As Americans try to understand our role in the world, we seldom turn for instruction to our own history of Reconstruction of the South in the 1860's and 1870's. That is partly because the South is hardly a foreign country and partly because ''Gone With the Wind'' and other popular stories have told us that Reconstruction was a horrible mistake, a misguided, hypocritical and deluded effort by zealots to force an unnatural order on a helpless South. Modern historians have exploded that story but agree that Reconstruction failed to deliver on its promises, abandoning African-Americans to poverty, lynching and segregation.
Despite its limitations and failures, however, Reconstruction is worth our attention -- not least because it represented America's first attempt to transform a defeated society through a sustained military occupation. As such, it would foreshadow significant parts of American foreign policy over the next century and a half.

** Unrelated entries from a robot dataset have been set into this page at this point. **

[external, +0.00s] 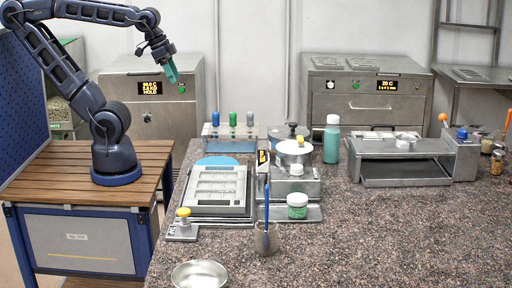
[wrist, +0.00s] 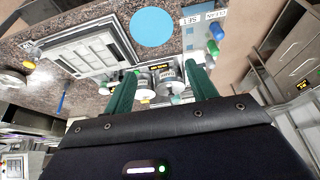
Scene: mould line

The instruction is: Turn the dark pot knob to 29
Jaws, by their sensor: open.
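My gripper (external: 173,74) hangs high at the upper left in the external view, well away from the worktop things. In the wrist view its two green fingers (wrist: 163,82) stand apart with nothing between them. Two round pots stand mid-worktop: a rear metal pot (external: 283,140) with a dark grip on its lid, and a front pot (external: 293,149) with a pale lid. A white knob (external: 296,169) shows at the front pot's base. The rear pot's front is mostly hidden, and I cannot make out its dial or setting. The pots (wrist: 168,73) appear small beyond the fingers in the wrist view.
A mould tray (external: 217,211), a cup with a blue tool (external: 266,240), a green-labelled jar (external: 297,206) and a teal bottle (external: 331,140) surround the pots. A tube rack (external: 230,146) stands behind. A metal bowl (external: 200,274) is in front. The front right worktop is clear.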

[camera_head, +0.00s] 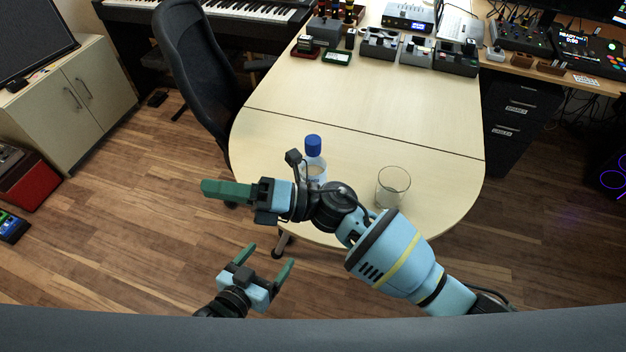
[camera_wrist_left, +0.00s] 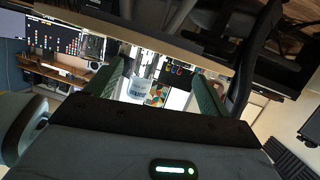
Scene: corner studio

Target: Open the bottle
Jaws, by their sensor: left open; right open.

During the Civil War, the leaders of the North argued among themselves about what should be done with the South when its subjugation was complete. They were still arguing when the war came to an end and Lincoln was assassinated. The question before the United States in 1866, the great abolitionist Frederick Douglass argued, was whether a postwar devotion to black freedom would redeem the war or whether the loss of more than 600,000 people would ''pass into history a miserable failure, barren of permanent results -- a scandalous and shocking waste of blood and treasure.'' America's Reconstruction would witness a desperate competition between the spread of democracy and the restoration of political, economic and racial stability based on prewar foundations.
White Southerners, unrepentant after their military defeat, treated their conquerors with contempt. They unleashed riots in Memphis and New Orleans, created the Ku Klux Klan and enacted legal codes that reinscribed as much slavery as possible. White Southern resistance, in turn, provided the fuel and the rationale for Radical Reconstruction, which began in the spring of 1867 and sought to recast the political and social order of the defeated South through direct military control, free elections and state-sponsored economic development. Those who cooperated with the Republicans found themselves denounced in the South as ''scalawags''; those who came from the North to help rebuild the South were sneered at as greedy ''carpetbaggers.''
Most white Southerners never accepted the legitimacy of Reconstruction. They crushed black voting and other freedoms through violence, terrorism and fraud. When Reconstruction was driven from the South 12 years after it began, the white Southern majority rejoiced that true law, true justice, had returned. Confederate soldiers were lionized and a culture of defiance flourished. Over the next half-century the white South waged, and won, a propaganda war over the meaning of Reconstruction.
Disdain for the South's Reconstruction continued through the isolationist years of the 1920's and 1930's, but victory in World War II changed American assumptions about the possibilities of reconstruction. The United States found itself once again an occupying power, this time in Japan. This reconstruction proved more satisfying for the American people than any that had come before or any that would follow. In the wake of unimaginable loss, the Japanese lay completely at the mercy of the occupying Americans. Japanese soldiers returned home in disgrace, and the Japanese people denounced the political leaders of the old regime. Gen. Douglas MacArthur ruled the defeated nation with wide-ranging authority. Japan became an ally of the most benign and helpful sort. Even so, American occupation stirred up animosities. In 1949, the Japanese made ''Gone With the Wind'' a best-selling novel, imagining themselves in the place of Scarlett O'Hara, living in a strange new world led by outsiders.